Solo che il suo numero uno Jerome Powell ha a che fare con un’economia americana ipertrofica e ha già detto che fino a settembre non ritoccherà i tassi. L’Eurozona al contrario è sull’orlo della recessione. Gli Usa hanno l’inflazione al 3,3 per cento, di qua dall’Atlantico siamo al 2,2. Ma la Lagarde spaventata dall’euro che da inizio giugno soffre contro dollaro e per evitare la fuga dei capitali Oltreoceano è pronta a «imbalsamare» l’economia. Non si accorge che a fuggire dal Vecchio continente oggi sono le imprese. Perciò la discussione sulla traiettoria economica dell’Europa uscita dalle urne diventerà accesa e si prevedono due fronti: la Germania arroccata su posizioni conservatrici, la Francia costretta a dare ragione ai Paesi ad alto debito. Per l’Italia si apre uno spazio decisivo. Quello che rivendica il governatore di Bankitalia Fabio Panetta: l’Italia deve contare di più in Europa, servono tassi accomodanti ed espansivi, c’è bisogno di una più forte integrazione.
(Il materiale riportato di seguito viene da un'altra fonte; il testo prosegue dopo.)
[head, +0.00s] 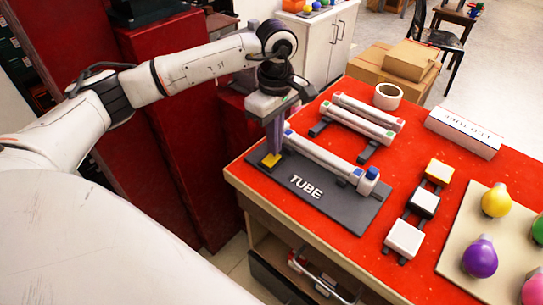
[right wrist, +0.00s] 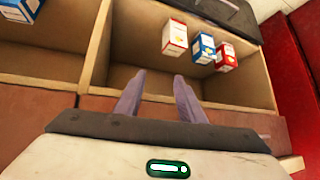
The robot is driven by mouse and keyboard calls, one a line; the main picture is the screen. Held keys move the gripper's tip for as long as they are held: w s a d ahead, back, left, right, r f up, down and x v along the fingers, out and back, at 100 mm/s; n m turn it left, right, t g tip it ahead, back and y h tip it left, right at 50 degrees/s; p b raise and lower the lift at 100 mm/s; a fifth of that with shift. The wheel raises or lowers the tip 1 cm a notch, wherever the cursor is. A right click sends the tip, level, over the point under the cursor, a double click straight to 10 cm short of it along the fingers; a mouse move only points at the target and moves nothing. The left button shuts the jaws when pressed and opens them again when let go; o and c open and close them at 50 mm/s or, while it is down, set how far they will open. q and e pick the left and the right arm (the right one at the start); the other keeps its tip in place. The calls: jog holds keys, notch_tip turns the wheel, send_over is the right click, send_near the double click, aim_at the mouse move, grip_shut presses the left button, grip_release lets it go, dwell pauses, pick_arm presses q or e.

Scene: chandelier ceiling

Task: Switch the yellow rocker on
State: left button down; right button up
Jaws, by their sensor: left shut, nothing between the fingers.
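The yellow rocker (head: 271,160) is a small yellow piece at the left end of the dark grey board marked TUBE (head: 345,213). A white tube with blue end parts (head: 318,152) lies along that board. My left gripper (head: 273,150) points down right over the yellow rocker, with its purple fingers shut and nothing between them. I cannot tell whether the fingertips touch the rocker, nor which way it is tilted. My right gripper (right wrist: 160,80) shows in the right wrist view, with its two purple fingers apart and empty, in front of a wooden shelf.
The red table (head: 320,235) also bears spare tubes (head: 365,118), a tape roll (head: 387,96), a white carton (head: 463,131), a row of blocks (head: 424,202) and a panel with coloured bulbs (head: 465,215). The shelf (right wrist: 60,75) holds small boxes (right wrist: 203,48).

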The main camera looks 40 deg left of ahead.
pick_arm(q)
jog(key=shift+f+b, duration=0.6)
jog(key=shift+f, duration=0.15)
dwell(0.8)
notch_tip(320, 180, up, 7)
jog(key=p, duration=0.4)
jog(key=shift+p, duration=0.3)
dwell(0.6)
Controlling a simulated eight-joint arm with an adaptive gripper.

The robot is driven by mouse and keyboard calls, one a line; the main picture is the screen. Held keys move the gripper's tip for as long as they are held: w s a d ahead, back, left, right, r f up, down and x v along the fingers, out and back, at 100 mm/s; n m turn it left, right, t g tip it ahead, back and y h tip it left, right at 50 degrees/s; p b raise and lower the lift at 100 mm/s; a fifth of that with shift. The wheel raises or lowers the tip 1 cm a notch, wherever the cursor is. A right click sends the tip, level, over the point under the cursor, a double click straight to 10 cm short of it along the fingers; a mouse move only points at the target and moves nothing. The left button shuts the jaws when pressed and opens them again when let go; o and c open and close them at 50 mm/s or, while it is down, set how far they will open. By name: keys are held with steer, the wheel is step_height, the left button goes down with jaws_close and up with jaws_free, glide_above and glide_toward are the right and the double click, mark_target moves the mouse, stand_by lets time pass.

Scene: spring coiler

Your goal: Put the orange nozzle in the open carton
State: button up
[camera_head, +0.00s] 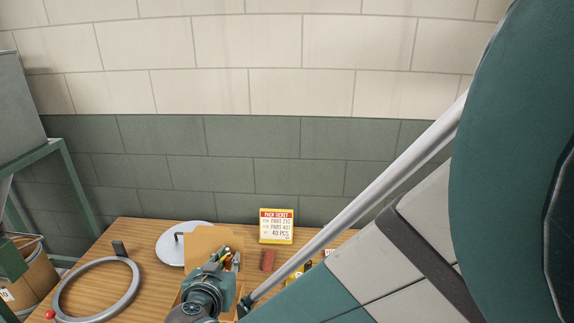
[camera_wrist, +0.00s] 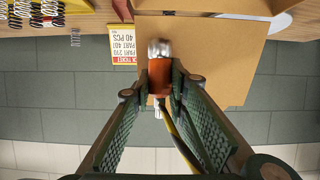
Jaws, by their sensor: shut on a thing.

Un compito – visti i risultati – meno arduo di ieri a cui potrebbe applicarsi Giancarlo Giorgetti, il nostro ministro dell’Economia, dato per molti in procinto di diventare commissario europeo. Ma a quel che si sa Giorgia Meloni punta oltre che alla vicepresidenza della Commissione, a ottenere il commissario alla Difesa o alla Concorrenza. Il lavoro di Giorgetti per cambiare l’economia europea potrebbe continuare da via XX Settembre in seno all’Ecofin. Dopo tutto è ministro del solo governo tra i grandi che non è stato bocciato nelle urne e che ha l’economia (un po’) in espansione.